After their Mercury nomination for Two Dancers, the sky was the limit for Wild Beasts. On the verge of mainstream acceptance, despite their out-there tendencies, the band knew that one jump into the radio pool, through a single akin to Kings Of Leon's Sex On Fire, the most obvious recent example, would see them stars.
 
But as per Wild Beasts they haven't done so. Wholeheartedly sticking to their guns, the boys from Cumbria have made another album that can only be described as Wild Beasts.

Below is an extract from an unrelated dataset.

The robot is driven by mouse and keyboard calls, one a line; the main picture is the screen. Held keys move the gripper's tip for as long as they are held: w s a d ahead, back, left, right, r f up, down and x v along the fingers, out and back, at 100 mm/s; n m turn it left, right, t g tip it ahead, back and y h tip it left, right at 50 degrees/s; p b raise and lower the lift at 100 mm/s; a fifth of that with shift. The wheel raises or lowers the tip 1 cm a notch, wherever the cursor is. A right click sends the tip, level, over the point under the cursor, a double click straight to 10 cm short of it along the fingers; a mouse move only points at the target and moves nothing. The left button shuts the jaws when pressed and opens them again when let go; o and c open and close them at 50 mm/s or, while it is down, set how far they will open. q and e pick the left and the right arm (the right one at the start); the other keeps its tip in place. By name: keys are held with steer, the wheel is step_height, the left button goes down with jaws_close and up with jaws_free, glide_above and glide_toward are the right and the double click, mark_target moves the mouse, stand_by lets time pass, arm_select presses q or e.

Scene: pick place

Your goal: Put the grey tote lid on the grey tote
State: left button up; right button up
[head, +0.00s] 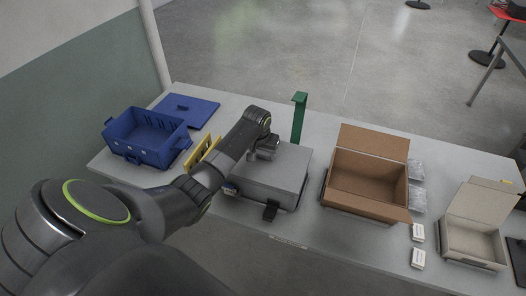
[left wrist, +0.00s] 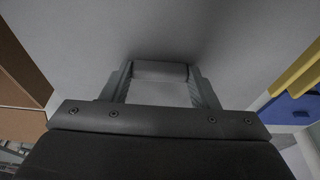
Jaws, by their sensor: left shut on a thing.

This is not to say that you won't like it. Some of their more intricate and noodling musicianship most prevalent on their debut Limbo, Panto has been stripped back, revealing just the subtle piano and guitar lines that were underneath the whole time and giving the album a gentle, grandiose tone.
 
New single Albatross would usually be the first place to start, but Wild Beasts have never been a band that you can dip in and out of. 
 
The song, based on the creature from Coleridge's Rime Of The Ancient Mariner, is exceptional, Hayden Thorpe's love-it-or-hate-it falsetto drifting in and out as the beautiful piano and guitar swirl around him, but this album needs to be taken as a whole, ala Two Dancers.
 
Every track just melds into each other perfectly lulling the listener into a state of complete relaxation. Although this isn't necessarily the band's intention, it can't be denied that their style is utterly, beautifully, mesmeric.
As per usual the lyrics have a massive sexual leniance, describing the in's and out's of relationships much more intricately than the average 'I like her but she doesn't like me' chart topper.

Lead track Lion's Share is a clear example; "I take you in my mouth like a lion takes its prey" being an obvious standout.

Once again Wild Beasts have refused to compromise, and have created an album of beauty and imagination. Truly original, and building on their last two (yes, this is better than Two Dancers) the sky truly is the limit for these guys. Long may they continue to break the rules.